(What to do)
Transcribe all of the material exactly.

(Given data)
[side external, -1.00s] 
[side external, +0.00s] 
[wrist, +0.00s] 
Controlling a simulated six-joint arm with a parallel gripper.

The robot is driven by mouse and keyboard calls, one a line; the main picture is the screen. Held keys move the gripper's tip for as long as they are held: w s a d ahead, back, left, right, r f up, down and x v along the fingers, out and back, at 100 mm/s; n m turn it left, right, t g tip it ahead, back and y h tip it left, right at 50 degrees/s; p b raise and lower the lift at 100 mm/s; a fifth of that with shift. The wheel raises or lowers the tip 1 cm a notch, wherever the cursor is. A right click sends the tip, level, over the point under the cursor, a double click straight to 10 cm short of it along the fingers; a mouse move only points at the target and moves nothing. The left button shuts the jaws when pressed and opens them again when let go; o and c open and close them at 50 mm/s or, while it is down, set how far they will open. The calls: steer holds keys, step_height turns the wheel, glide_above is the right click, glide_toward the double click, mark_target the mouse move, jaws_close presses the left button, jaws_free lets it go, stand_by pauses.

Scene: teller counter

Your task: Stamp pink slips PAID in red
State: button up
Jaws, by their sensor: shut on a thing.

(Final result)
[side external, -1.00s] 
[side external, +0.00s] 
[wrist, +0.00s] 
Controlling a simulated six-joint arm with a parallel gripper.

The robot is driven by mouse and keyboard calls, one a line; the main picture is the screen. Held keys move the gripper's tip for as long as they are held: w s a d ahead, back, left, right, r f up, down and x v along the fingers, out and back, at 100 mm/s; n m turn it left, right, t g tip it ahead, back and y h tip it left, right at 50 degrees/s; p b raise and lower the lift at 100 mm/s; a fifth of that with shift. The wheel raises or lowers the tip 1 cm a notch, wherever the cursor is. A right click sends the tip, level, over the point under the cursor, a double click straight to 10 cm short of it along the fingers; a mouse move only points at the target and moves nothing. The left button shuts the jaws when pressed and opens them again when let go; o and c open and close them at 50 mm/s or, while it is down, set how far they will open. The calls: steer holds keys, step_height turns the wheel, glide_above is the right click, glide_toward the double click, mark_target the mouse move, jaws_close presses the left button, jaws_free lets it go, stand_by pauses.

Scene: teller counter

Your task: Stamp pink slips PAID in red
State: button up
Jaws, by their sensor: shut on a thing.

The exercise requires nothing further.